Josephine Bacon is a poet who writes in both French and Innu-aimun. I visited her website and it was in French so I used the magic of the internet to translate it. Here is an example of her poetry:
I made myself beautiful
so that people would notice
the marrow of my bones,
survivors of a story
that is not told.
Her poetry is so beautiful when translated into English. I feel sad that I don't even know how beautiful it must be in French and Innu-aimun.
Kim O'Bomsawin, Abenaki, recently created a documentary about Josephine Bacon. Here is the trailer.
Summary
A youth wakes up from a dream. It's 2070 and he is in his homelands, which his people have returned to. They use modern technology like greenhouses, and seem to be thriving. He tells his father about his dream and they spend the day together. He goes to sleep again, and dreams that someone is creating a bag for his drum. He wakes and tell his father, and his father tells him that his drum is not for decoration and that he should ask for a bag to be made for it.

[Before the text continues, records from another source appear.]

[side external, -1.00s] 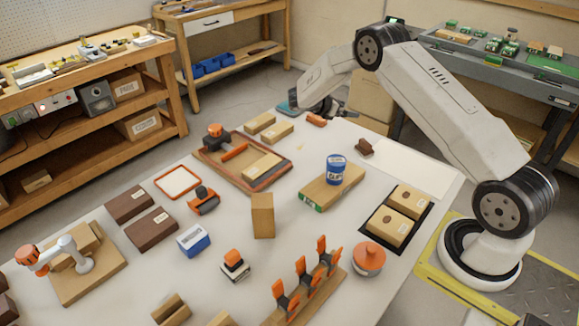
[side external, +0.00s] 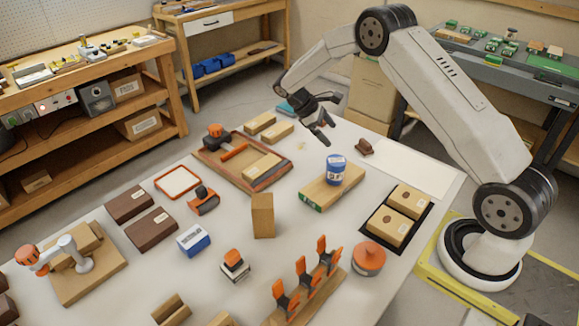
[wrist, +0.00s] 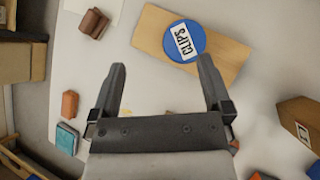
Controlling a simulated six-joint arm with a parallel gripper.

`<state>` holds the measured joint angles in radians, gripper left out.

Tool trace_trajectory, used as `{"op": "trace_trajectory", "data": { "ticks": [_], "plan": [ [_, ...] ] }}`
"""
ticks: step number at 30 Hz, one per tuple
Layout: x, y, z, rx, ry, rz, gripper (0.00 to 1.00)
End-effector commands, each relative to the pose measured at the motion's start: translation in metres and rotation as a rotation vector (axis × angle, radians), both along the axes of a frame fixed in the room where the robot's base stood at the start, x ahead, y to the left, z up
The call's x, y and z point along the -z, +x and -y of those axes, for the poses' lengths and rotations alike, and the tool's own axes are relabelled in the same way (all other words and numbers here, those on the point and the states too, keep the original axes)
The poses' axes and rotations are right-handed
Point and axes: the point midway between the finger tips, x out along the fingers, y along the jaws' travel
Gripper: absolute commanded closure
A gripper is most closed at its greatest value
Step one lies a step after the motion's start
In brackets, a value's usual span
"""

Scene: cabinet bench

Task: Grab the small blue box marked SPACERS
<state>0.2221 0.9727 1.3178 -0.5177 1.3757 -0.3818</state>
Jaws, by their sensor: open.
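A small box with a blue body and a pale labelled top (side external: 193,240) sits on the bench left of the upright brown block; its lettering is too small to read. A blue patch at the lower right corner of the wrist view (wrist: 314,171) may be part of it. My gripper (side external: 328,136) is open and empty above the far part of the bench, well away from that box. In the wrist view its two fingers (wrist: 162,65) are spread apart. A round blue tub marked CLIPS (side external: 336,170) stands on a wooden board, ahead of the fingers in the wrist view (wrist: 184,41).
The upright brown block (side external: 262,216) stands between the tub's board and the blue box. A wooden tray (side external: 222,177) lies at the back. Orange clamps (side external: 303,280) stand near the front, and a teal item (wrist: 67,138) lies at the far edge.

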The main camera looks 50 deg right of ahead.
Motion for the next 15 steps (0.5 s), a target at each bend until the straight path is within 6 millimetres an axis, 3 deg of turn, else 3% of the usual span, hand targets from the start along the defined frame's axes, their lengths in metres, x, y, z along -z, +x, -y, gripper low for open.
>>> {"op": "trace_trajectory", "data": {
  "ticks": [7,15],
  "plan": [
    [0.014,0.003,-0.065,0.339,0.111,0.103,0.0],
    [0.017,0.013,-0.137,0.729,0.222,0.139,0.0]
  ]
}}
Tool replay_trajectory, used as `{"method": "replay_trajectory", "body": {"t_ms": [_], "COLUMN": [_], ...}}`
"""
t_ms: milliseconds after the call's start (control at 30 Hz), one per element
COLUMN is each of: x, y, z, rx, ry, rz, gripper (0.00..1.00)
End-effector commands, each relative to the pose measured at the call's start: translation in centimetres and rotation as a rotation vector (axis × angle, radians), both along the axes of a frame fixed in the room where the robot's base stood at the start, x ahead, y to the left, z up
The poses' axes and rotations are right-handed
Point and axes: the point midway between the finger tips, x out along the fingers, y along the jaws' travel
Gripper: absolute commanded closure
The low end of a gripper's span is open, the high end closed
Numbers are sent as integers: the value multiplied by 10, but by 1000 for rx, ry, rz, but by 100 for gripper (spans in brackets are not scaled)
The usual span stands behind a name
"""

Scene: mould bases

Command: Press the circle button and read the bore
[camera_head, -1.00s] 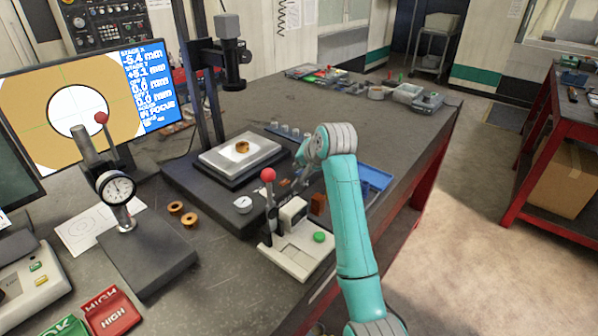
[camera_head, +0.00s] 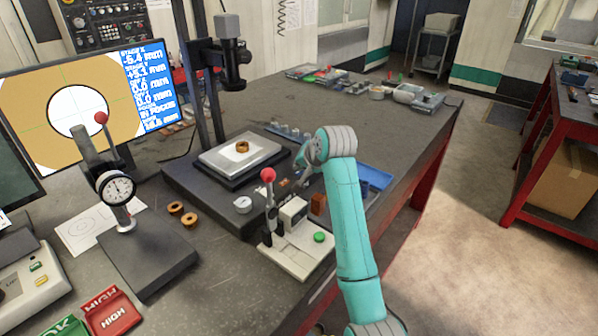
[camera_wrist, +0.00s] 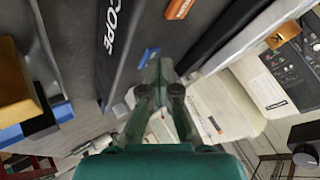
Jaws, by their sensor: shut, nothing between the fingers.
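The monitor (camera_head: 24,93) at the left shows a white circle on tan. Its blue readout panel (camera_head: 145,85) shows stage values, a focus line and a line at the bottom that is too small to read surely. A brass bushing (camera_head: 242,147) sits on the pale stage plate (camera_head: 212,160) under the dark camera column. I cannot pick out a circle button in either view. My gripper (camera_wrist: 160,92) is shut and empty in the wrist view, its fingertips pointing toward dark and pale equipment. In the head view my arm hides most of its end beside the stage.
A white lever fixture (camera_head: 290,258) with a red knob and green button stands at the table's front. A blue tray (camera_head: 372,177) lies behind my arm.

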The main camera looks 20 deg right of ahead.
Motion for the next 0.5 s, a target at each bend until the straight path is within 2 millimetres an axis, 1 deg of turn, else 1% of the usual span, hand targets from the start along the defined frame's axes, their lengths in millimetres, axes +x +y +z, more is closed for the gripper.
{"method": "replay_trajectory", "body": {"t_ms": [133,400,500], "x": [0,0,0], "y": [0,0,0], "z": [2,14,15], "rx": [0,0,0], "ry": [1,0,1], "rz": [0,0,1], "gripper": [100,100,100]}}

At the end of the story it's revealed that "All drum players must have had three dreams about the teueikan before they can make use of it." (p.150).
Reflection
A lot of stories within the genre of Indigenous futurisms deal with what many consider to be dark topics: zombies, apocalypse, dystopias, and so on. This story is an example of a light story that just feels good to read.
It is nice to imagine that in the future Indigenous youth will have everything that they need. And in the future these Indigenous youth will want to participate in their culture and the adults around them will support them as they take on cultural roles and responsibilities.
Similar to 2091, this short story also envisions a period of justice where Indigenous people are able to have more agency over their lives and able to actually just be modern while also having an Indigenous relationship to their homelands.
The story is a hopeful portrayal of the future of Indigenous youth, families, and communities. And as Chelsea Vowel says, “having some space to cast ourselves as far into the future is vital and potentially emancipatory” (p. 20).
This story is very, very short (three pages). I personally love short fiction. I also love concise writing. The first time I read this I thought, "hmm not sure what that was." It was so short that it almost got lost among the other, longer stories. But the story stuck with me, and so I visited it again. Something that I appreciate about short fiction is the way that it requires the author and the reader to attend carefully to every word. This story would be good to share in a creative writing class along with the inquiry question, "how does the author accomplish characterization, setting, and plot within a very tight word count?"
Works Cited
Bacon, J. (2021). Uatan, a beating heart. In M. Jean (Ed.), Wapke: Indigenous science fiction stories (pp. 148-150). Holstein, Ontario: Exile Editions Ltd.
Vowel, C. (2022). Buffalo is the new buffalo. Vancouver, British Columbia: Arsenal Pulp Press.